- [Short task]
Please output the data below exactly as given, starting at its first line and stopping after the line that contains "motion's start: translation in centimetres".

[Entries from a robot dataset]
[START]

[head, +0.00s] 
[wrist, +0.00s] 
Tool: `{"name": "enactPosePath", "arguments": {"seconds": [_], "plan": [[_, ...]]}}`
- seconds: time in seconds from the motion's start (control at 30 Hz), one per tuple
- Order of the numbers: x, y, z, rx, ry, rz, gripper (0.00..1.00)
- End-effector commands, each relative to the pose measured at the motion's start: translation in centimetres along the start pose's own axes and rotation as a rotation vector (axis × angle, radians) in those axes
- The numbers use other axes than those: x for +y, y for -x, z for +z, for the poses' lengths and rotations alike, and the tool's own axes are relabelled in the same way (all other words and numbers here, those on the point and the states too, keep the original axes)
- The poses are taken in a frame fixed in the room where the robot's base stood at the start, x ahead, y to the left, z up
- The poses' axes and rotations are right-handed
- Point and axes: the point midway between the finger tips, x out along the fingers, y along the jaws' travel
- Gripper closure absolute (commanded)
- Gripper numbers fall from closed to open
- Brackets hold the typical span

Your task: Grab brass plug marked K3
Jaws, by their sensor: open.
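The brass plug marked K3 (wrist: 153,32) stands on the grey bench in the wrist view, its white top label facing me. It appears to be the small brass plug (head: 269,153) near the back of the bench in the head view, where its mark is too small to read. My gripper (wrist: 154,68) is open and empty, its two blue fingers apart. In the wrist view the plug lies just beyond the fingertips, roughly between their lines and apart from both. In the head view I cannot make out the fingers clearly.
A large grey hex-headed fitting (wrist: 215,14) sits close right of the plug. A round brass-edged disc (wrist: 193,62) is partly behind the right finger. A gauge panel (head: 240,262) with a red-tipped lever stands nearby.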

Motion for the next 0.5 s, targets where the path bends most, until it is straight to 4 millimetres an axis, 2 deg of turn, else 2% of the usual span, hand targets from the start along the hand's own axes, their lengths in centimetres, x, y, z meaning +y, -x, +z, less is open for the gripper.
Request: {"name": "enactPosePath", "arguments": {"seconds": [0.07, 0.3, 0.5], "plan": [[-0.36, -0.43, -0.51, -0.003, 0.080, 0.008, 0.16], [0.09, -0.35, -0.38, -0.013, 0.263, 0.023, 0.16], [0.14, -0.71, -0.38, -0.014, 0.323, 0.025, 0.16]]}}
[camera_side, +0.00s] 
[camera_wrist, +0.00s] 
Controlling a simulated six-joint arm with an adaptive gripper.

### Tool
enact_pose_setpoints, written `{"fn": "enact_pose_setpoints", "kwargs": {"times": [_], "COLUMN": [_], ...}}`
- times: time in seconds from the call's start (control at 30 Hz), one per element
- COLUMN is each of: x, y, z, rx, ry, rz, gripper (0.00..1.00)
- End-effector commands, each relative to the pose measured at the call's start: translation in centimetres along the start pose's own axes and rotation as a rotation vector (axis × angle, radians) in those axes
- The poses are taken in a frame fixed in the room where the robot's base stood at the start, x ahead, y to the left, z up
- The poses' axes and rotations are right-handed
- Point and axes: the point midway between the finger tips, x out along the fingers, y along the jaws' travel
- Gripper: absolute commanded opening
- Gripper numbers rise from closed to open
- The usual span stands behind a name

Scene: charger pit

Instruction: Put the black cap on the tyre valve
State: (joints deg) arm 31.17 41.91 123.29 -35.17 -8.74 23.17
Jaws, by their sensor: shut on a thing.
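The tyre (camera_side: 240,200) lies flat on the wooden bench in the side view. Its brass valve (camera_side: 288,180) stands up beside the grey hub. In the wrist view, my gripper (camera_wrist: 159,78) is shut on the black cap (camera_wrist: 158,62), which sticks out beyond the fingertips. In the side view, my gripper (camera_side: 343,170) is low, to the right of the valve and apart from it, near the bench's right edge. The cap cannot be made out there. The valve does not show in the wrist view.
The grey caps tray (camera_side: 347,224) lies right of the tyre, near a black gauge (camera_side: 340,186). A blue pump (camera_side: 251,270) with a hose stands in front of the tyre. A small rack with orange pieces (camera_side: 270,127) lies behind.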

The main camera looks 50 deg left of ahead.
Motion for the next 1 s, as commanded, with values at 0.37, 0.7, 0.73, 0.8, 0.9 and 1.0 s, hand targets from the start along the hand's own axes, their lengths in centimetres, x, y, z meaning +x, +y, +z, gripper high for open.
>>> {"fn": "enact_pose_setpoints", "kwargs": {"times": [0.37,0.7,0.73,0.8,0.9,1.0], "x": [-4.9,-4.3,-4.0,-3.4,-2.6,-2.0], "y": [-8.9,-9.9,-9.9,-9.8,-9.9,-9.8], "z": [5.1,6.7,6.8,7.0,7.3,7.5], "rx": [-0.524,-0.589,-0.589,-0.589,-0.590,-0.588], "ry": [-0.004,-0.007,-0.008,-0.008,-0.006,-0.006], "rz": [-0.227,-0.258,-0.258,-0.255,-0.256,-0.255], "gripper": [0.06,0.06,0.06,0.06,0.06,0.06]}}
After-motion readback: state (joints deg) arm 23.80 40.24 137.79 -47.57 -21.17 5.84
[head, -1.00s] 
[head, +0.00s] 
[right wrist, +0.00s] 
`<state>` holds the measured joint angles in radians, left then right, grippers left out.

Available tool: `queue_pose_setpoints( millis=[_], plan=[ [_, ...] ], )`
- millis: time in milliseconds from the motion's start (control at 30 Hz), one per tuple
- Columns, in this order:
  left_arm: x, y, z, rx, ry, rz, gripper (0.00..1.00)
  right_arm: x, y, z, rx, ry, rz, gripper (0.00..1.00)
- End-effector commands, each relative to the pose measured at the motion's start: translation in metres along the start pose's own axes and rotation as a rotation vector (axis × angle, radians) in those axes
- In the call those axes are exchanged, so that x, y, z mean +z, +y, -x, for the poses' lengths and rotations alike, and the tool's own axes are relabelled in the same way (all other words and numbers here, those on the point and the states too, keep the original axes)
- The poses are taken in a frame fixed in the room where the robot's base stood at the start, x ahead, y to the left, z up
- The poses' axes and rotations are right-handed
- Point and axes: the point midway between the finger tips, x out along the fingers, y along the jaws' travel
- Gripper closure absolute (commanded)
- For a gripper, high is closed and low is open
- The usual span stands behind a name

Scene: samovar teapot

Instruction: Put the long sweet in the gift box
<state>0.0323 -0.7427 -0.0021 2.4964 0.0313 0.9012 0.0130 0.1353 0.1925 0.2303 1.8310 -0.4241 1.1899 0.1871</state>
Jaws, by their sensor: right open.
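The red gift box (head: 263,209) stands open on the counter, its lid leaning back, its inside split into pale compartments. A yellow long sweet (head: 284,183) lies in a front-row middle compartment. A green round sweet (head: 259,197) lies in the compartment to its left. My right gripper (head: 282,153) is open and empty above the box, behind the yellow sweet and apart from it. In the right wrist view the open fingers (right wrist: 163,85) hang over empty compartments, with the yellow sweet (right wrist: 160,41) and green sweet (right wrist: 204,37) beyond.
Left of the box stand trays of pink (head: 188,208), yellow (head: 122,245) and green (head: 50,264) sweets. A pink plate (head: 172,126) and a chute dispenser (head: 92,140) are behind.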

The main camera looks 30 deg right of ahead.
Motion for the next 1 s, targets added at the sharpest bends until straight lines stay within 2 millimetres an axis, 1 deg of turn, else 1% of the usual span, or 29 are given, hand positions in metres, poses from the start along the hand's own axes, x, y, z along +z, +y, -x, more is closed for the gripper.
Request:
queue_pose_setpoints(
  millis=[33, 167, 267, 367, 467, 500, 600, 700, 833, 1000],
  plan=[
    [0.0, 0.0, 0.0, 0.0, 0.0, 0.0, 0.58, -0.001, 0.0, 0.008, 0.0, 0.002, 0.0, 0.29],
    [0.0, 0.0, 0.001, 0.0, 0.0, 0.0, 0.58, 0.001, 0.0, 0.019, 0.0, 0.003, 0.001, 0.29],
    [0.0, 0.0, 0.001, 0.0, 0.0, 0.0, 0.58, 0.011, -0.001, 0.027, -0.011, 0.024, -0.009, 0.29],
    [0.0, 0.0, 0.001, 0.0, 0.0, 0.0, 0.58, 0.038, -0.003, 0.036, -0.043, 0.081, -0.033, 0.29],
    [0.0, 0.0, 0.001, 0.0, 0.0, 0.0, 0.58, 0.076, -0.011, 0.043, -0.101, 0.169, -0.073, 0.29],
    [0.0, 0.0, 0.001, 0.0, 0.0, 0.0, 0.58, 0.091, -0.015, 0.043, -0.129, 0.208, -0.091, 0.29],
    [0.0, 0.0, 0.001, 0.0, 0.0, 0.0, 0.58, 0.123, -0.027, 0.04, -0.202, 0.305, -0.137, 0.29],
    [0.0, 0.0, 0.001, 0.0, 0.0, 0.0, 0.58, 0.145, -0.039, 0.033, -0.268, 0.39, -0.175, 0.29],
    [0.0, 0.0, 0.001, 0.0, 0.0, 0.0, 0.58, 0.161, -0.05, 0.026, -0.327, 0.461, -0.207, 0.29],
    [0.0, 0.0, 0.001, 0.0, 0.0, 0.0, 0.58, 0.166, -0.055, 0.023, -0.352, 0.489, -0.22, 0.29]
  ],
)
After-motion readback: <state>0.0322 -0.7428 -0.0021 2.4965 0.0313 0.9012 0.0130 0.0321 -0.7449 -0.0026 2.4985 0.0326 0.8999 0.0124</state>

[END]

- [Correct result]
[head, +0.00s] 
[wrist, +0.00s] 
Tool: `{"name": "enactPosePath", "arguments": {"seconds": [_], "plan": [[_, ...]]}}`
- seconds: time in seconds from the motion's start (control at 30 Hz), one per tuple
- Order of the numbers: x, y, z, rx, ry, rz, gripper (0.00..1.00)
- End-effector commands, each relative to the pose measured at the motion's start: translation in centimetres along the start pose's own axes and rotation as a rotation vector (axis × angle, radians) in those axes

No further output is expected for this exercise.